Transcribe the data in full and exactly, omitting any pictures.

-- COLLECTED MATERIAL start --

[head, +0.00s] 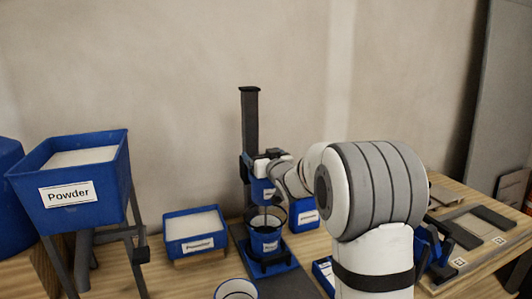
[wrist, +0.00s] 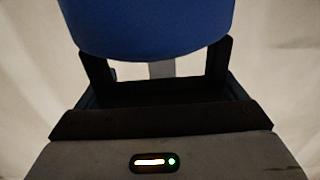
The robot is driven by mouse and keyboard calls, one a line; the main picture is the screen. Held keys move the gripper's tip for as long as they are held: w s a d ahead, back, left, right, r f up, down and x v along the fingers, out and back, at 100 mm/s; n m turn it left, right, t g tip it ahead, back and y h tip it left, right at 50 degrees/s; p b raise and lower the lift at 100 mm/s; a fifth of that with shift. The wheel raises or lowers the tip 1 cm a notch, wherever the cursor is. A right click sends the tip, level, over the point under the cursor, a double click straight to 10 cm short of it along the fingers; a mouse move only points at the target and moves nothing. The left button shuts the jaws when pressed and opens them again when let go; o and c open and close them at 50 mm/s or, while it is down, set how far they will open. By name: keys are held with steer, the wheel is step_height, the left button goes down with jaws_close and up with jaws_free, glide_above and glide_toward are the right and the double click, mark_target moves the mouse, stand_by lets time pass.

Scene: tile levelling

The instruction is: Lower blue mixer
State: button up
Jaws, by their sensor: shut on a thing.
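How deep the mixer reaches into the bucket is hard to tell. My gripper (wrist: 157,65) is shut on the blue mixer (wrist: 150,25), which fills the top of the wrist view between the two dark fingers. In the head view my arm comes in from the right, and my gripper at the mixer is small and partly hidden.
A blue powder hopper (head: 125,190) stands at left. A blue tray of white powder (head: 195,230) sits left of the mixer. A white-rimmed container (head: 236,289) is at the front. At right a board (head: 470,235) holds tiles. A grey panel (head: 500,100) leans behind.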

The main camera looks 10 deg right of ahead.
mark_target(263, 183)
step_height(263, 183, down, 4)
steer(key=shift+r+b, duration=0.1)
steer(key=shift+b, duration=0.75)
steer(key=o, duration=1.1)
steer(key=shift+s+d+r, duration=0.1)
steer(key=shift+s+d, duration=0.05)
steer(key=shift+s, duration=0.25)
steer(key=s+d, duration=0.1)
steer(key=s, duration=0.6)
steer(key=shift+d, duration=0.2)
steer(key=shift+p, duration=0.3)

-- COLLECTED MATERIAL end --

SOLUTION TO THE PROBLEM
[head, +0.00s] 
[wrist, +0.00s] 
The robot is driven by mouse and keyboard calls, one a line; the main picture is the screen. Held keys move the gripper's tip for as long as they are held: w s a d ahead, back, left, right, r f up, down and x v along the fingers, out and back, at 100 mm/s; n m turn it left, right, t g tip it ahead, back and y h tip it left, right at 50 degrees/s; p b raise and lower the lift at 100 mm/s; a fifth of that with shift. The wheel raises or lowers the tip 1 cm a notch, wherever the cursor is. A right click sends the tip, level, over the point under the cursor, a double click straight to 10 cm short of it along the fingers; a mouse move only points at the target and moves nothing. The left button shuts the jaws when pressed and opens them again when let go; o and c open and close them at 50 mm/s or, while it is down, set how far they will open. By name: keys are held with steer, the wheel is step_height, the left button goes down with jaws_close and up with jaws_free, glide_above and glide_toward are the right and the double click, mark_target moves the mouse, stand_by lets time pass.

Scene: tile levelling

The instruction is: Lower blue mixer
State: button up
Jaws, by their sensor: shut on a thing.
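How deep the mixer reaches into the bucket is hard to tell. My gripper (wrist: 157,65) is shut on the blue mixer (wrist: 150,25), which fills the top of the wrist view between the two dark fingers. In the head view my arm comes in from the right, and my gripper at the mixer is small and partly hidden.
A blue powder hopper (head: 125,190) stands at left. A blue tray of white powder (head: 195,230) sits left of the mixer. A white-rimmed container (head: 236,289) is at the front. At right a board (head: 470,235) holds tiles. A grey panel (head: 500,100) leans behind.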

The main camera looks 10 deg right of ahead.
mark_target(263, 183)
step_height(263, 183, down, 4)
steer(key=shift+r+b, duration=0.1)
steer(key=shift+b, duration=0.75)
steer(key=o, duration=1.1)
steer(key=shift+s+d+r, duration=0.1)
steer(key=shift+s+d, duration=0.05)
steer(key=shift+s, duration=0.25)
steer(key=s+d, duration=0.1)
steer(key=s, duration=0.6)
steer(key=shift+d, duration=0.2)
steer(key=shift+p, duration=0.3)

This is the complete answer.